Description
The architects, Aranda-Pigem-Vilalta, have created a most elegant piece of architecture in the Casa Mirador. The building dissolves completely into glass on the park-like garden side, and its compellingly horizontal thrust seems to let it float over the slightly undulating terrain. The volume breaks down into strictly hierarchically articulated areas, the main building containing the living area and the bedrooms, and the side building with kitchen and ‘gimnasio’, the sports room. A sharp break demonstrates impressively that this smelly, sweaty area was to be strictly separated from the rest of the relaxation space. An access track cuts deeply into the ground. It leads to the house from both sides of the plot and reaches the entrance to the upper storey via steps. Only a neck-like, glazed connecting structure serves as a way into or route through the building. It affords a panoramic view over an air space to the basement storey via a glazed loggia. The actual living room is at the west end of the building, and the bedrooms are in the east section; all the rooms including the WC are allowed to look out over the park.

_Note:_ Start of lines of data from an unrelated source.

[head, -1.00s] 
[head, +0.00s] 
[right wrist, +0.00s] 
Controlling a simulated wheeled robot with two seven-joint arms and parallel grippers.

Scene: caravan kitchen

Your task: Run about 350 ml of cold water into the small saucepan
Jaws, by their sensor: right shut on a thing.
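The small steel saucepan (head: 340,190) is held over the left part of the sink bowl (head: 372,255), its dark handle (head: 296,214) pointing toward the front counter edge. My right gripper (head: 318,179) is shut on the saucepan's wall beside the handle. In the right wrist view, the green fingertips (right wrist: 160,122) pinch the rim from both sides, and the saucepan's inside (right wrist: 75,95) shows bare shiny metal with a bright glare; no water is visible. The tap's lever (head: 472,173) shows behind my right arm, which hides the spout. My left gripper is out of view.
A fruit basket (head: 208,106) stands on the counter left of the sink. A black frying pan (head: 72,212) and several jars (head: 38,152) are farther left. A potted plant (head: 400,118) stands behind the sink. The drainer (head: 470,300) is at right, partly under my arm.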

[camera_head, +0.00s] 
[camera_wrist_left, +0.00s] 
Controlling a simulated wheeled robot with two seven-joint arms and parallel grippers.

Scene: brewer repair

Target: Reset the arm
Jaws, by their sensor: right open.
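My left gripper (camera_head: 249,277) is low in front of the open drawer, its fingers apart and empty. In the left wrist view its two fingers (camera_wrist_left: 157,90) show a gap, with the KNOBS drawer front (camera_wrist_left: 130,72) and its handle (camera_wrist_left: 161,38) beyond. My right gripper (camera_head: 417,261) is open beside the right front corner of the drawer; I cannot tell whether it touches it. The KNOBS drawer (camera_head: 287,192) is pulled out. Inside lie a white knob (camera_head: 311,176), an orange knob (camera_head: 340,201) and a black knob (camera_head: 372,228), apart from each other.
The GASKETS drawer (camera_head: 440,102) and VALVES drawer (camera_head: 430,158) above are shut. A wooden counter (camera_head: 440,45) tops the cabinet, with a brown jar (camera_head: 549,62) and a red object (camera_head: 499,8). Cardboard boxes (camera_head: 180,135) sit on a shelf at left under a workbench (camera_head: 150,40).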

The loggia and living room in particular thus form a coherent observation zone for the relaxing view into the distance, but they can be closed off by storey-high sliding doors. The basement storey houses the garage and also a guest apartment with a workroom opposite, likewise lavishly glazed on the garden side.
The horizontal lie of the building conveys calm; this and the fact that the building dissolves into almost unprofiled glass demonstrate the transformation of a particular sense of life into architecture with a rare force.